Wszystko zapowiadało się optymistycznie. Składniki zanęt spakowane, termos spakowany, naczynia kuchenne spakowane, najchętniej sam bym do torby wskoczył, ale to już nie takie proste.



Czwartek, trzydziesty pierwszy lipca, dochodzi szesnasta, przyjeżdża brat. Pomaga mi znieść cały majdan do samochodu i powoli ruszamy na umówione miejsce spotkania z Piecią i Martinim. Po drodze odbieram z zaprzyjaźnionego sklepu trzy kartony piwa sponsorowanego przez Sandala i sam kupuję wodę mineralną. Ruszamy i po kilku minutach dwa samochody podążają po nowe przygody.

Po drodze pojawiają się pierwsze schody, które w ogóle nie były przewidywane. Brat ze spokojem sfinksa oznajmia mi, że butli gazowych nie ma, bo nie zdążył załatwić. Cały plan robienia świeżych zanęt dla biesiadników nie tyle stanął pod znakiem zapytania, co padł na twarz. W duchu chwaliłem swoją zapobiegliwość, gdyż miałem już ugotowane wiaderko pęczaku na "rozruch".

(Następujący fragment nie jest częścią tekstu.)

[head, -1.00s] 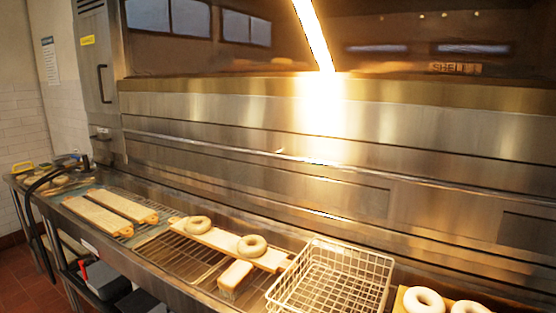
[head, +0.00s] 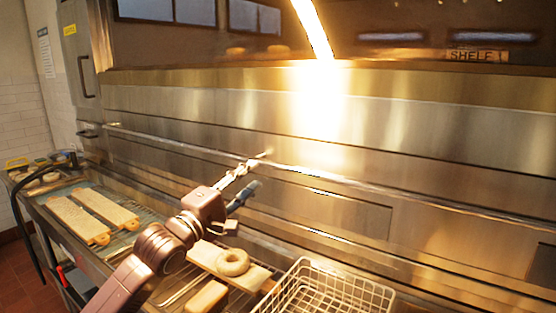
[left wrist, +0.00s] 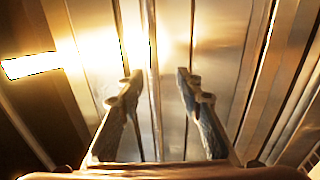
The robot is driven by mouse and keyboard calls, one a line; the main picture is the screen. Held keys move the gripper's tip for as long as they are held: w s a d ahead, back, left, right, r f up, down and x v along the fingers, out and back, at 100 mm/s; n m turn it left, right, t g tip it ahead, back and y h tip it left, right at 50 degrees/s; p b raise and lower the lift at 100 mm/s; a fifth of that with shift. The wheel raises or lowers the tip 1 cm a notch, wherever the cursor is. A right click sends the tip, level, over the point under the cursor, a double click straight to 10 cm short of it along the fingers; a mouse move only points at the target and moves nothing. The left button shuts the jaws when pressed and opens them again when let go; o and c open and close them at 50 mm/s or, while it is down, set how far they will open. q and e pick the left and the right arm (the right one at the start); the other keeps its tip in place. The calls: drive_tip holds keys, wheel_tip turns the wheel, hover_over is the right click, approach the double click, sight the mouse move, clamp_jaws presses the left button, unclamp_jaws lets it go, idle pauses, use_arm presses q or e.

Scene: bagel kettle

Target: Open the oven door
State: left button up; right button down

Dotarliśmy nad brzeg Narwi. Teraz kolejny problem, gdzie konkretnie rozbić obóz. Padają różne propozycje, lecz ja patrzę na wodę. Niska woda pomaga mi wyróżnić główne koryto bez zazwyczaj ukrytych płycizn. Przesuwamy się o 200 metrów w dół rzeki i znajdujemy miejsce pod całkiem spory obóz. W miarę szybko wypakowuję manele z samochodu, brat żegna się dość długo i odjeżdża ze świadomością, że omija go fajna impreza.


Miejsce obozowiska

Pochmurne niebo nie wróży nic dobrego. Z Piecią i Martinim zaczynamy działania od rozbicia namiotów, tak na wszelki wypadek. Z moim dwuosobowym "chińczykiem" nie ma problemu, mimo, że mieszczę się w nim tylko ja i paczka papierosów. Gorzej jest z ich namiotem. Czteroosobowy potwór z przedsionkiem, w którym mieści się "maluch" przysparza nieco trudności. Dodatkową trudnością jest fakt, że dawno go chłopaki nie rozkładali. Przelotny deszcz pokropił dla strachu, lecz była to wystarczająca motywacja, aby ukończyć to, co się zaczęło.

Jesteśmy już zmęczeni, a parna duchota wcale nie pomaga nam w odpoczynku. Mimo niedogodności Piecia obchodzi pobliski teren i przynosi część opału na ognisko. Po nim na rekonesans udaję się ja i również taszczę kawał konaru, co wykańcza mnie niemal całkowicie. Szybkimi krokami nadchodzi wieczór i już wiadomo, że dziś nic więcej się nie zrobi. Smutne realia potęguje dodatkowo widok opadającej Narwi. Po dwóch godzinach rzeka opadła o dobre pół metra i smutek zastępuje niemal przerażenie.

- Przecież chłopaki mnie zlinczują jak zobaczą taką wodę - przebiega mi przez myśl i w stanie obojętnym rozpoczynamy cichą kolację. Piecia i Martini widzą, że się martwię, więc postanawiają mnie rozweselić, co im się skutecznie udaje. Z Martinim gadamy chyba do trzeciej rano, by w końcu położyć się spać przy odgłosach żyjącej rzeki.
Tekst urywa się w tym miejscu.